With the new year in full swing, thousands of organizations worldwide are realizing that May 25th 2018 is looming closer and closer. This is the date thousands of organizations worldwide have set in stone as the deadline to comply with the new General Data Protection Regulation (GDPR). These privacy regulations — the first set of new regulations from the EU since the pre-Internet (read: Stone Age) 1995 Data Protection Directive — bring a host of privacy rules that not only apply to businesses and organizations operating within the EU, but also those businesses and organizations from other countries and territories that do business within the EU.
Several of the main directives to be familiar with include:
- Data required is for the “stated purpose” is collected.
- Data is held securely within the EU.
- Data is only accessed by authorized persons.
- Data is accurate and can be verified by the individual.
- Any data transfers that need to be made outside the EU must adhere to strict controls, whereby only approved data stores and access methods can be used, even if it’s within the same organization.
- Any breach of the key rules designed to protect the individual’s data must be reported within 72 hours to the EU State Regulator.
- The organization must demonstrate principles such as transparency and accountability, particularly how the GDPR has been adhered to (for example by demonstrating training programs).
- Organizations must practice “privacy by design” which is the concept of building-in privacy protections at the design stage and all throughout completion of products, goods and services.
A primary focus of the GDPR — which won’t come as a surprise since we’re talking about individuals’ privacy — is how organizations must protect such privacy from data breaches.

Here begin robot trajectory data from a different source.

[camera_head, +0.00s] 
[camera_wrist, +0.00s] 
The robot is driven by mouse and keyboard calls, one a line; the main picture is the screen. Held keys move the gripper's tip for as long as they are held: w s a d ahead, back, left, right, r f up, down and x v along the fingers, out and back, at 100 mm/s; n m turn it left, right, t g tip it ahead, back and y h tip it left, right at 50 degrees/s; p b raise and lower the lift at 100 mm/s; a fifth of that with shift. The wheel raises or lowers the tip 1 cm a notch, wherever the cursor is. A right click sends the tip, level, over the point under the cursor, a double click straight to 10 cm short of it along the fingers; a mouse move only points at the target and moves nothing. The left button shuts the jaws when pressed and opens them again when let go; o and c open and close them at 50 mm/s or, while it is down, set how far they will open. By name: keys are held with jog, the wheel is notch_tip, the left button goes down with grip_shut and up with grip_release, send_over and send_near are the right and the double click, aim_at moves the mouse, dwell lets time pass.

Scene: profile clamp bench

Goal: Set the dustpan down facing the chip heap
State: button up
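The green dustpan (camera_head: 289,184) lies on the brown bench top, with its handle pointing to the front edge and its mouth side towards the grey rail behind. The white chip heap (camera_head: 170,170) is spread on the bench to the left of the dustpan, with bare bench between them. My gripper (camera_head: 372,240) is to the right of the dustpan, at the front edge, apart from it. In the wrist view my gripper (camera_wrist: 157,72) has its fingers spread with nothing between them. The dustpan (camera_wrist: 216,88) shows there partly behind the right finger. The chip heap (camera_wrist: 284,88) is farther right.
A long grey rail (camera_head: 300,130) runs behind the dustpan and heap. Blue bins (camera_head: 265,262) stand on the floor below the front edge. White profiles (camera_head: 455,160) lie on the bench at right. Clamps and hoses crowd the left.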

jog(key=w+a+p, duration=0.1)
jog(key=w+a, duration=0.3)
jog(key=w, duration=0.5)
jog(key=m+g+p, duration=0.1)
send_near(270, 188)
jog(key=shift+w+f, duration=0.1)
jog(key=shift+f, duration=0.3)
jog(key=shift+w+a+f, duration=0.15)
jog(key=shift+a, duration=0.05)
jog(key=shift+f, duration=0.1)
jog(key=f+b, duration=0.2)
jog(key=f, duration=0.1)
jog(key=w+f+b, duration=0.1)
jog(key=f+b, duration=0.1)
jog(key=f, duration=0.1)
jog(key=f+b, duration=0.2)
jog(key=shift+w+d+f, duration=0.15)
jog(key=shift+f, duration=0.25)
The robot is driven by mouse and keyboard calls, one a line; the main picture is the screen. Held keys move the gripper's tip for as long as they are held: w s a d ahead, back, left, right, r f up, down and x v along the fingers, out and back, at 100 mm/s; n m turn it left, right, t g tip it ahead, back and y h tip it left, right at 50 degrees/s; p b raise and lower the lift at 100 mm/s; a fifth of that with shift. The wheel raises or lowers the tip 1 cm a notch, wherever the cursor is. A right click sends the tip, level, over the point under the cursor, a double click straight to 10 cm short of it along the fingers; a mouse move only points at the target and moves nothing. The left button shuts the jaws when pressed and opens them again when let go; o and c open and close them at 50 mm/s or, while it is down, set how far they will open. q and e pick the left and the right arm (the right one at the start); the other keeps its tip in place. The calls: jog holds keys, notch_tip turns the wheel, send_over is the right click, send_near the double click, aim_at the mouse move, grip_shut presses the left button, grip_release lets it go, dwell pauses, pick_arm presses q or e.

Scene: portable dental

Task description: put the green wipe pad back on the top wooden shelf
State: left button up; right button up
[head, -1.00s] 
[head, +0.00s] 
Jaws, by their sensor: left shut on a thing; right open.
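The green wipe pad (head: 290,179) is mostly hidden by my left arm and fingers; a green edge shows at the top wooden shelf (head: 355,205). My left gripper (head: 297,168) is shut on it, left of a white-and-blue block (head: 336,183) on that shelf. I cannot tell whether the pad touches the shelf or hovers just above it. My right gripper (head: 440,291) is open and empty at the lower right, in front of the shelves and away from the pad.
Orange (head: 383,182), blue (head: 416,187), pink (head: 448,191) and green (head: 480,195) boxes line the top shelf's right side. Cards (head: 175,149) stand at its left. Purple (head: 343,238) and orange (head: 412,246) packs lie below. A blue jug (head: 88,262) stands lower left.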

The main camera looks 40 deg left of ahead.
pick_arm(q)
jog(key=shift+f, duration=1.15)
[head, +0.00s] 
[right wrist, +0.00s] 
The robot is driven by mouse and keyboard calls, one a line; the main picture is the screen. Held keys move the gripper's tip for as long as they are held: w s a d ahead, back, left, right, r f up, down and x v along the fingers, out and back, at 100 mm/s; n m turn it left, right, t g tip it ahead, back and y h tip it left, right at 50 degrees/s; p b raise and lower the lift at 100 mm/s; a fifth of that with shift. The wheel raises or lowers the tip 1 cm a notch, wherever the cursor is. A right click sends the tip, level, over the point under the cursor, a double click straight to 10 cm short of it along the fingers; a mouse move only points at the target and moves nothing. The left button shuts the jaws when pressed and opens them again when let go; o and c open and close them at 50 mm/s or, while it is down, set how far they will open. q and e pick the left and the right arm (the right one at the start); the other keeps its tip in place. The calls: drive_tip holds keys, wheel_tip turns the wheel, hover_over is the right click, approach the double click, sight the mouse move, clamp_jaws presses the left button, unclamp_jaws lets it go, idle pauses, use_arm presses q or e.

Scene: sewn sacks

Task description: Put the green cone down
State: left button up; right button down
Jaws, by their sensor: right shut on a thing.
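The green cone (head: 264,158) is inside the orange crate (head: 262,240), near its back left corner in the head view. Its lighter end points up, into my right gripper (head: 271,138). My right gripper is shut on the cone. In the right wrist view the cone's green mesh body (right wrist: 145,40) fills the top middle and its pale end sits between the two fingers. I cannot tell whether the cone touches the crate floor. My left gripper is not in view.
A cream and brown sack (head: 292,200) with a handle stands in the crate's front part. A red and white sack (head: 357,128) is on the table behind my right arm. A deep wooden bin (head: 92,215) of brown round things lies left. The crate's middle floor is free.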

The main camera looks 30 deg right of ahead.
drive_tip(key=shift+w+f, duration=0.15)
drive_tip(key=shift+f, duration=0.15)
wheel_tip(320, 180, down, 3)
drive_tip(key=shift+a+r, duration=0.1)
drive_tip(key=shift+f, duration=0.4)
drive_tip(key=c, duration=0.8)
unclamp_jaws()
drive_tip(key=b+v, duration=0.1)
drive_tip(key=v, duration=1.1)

This is where the GDPR collides with current cybersecurity issues. We have all seen examplesof massive data breaches in the news over the past few years. Reports about major companies experiencing breaches have been heard weekly (and at times, even daily). Data breaches have become so commonplace, they are almost old news as soon as they are reported.In fact, some organizations have become complacent about breaches and fail to make cybersecurity a priority. In more extreme cases, there have been company executives who were aware of a breach, but waited a full year before notifying the public. For example, hackers had stolen 57 million Uber driver and rider accounts a year before the company disclosed the breach. According to Fortune magazine, under the GDPR, Uber would have broken at least three GDPR rules: not properly protecting the data, not telling regulators about the hack, and not informing its customers until a year later. This is just one example of many large-scale breaches within major companies that were mishandled.
Extremely sophisticated hackers realize that the weakest cybersecurity link is often humans and exploit that vulnerability. This is why countless businesses from entrepreneurs to corporations of all sizes are being hit daily with phishing attacks that have the potential to compromise millions of people’s data.
The main directives outlined in the GDPR are letting everyone know it means business: it will carry fines of up to 4% of global annual revenues for companies that fail to comply. This is a massive game-changer and seeks to ensure privacy regulation and vigilant protection of personally identifiable data.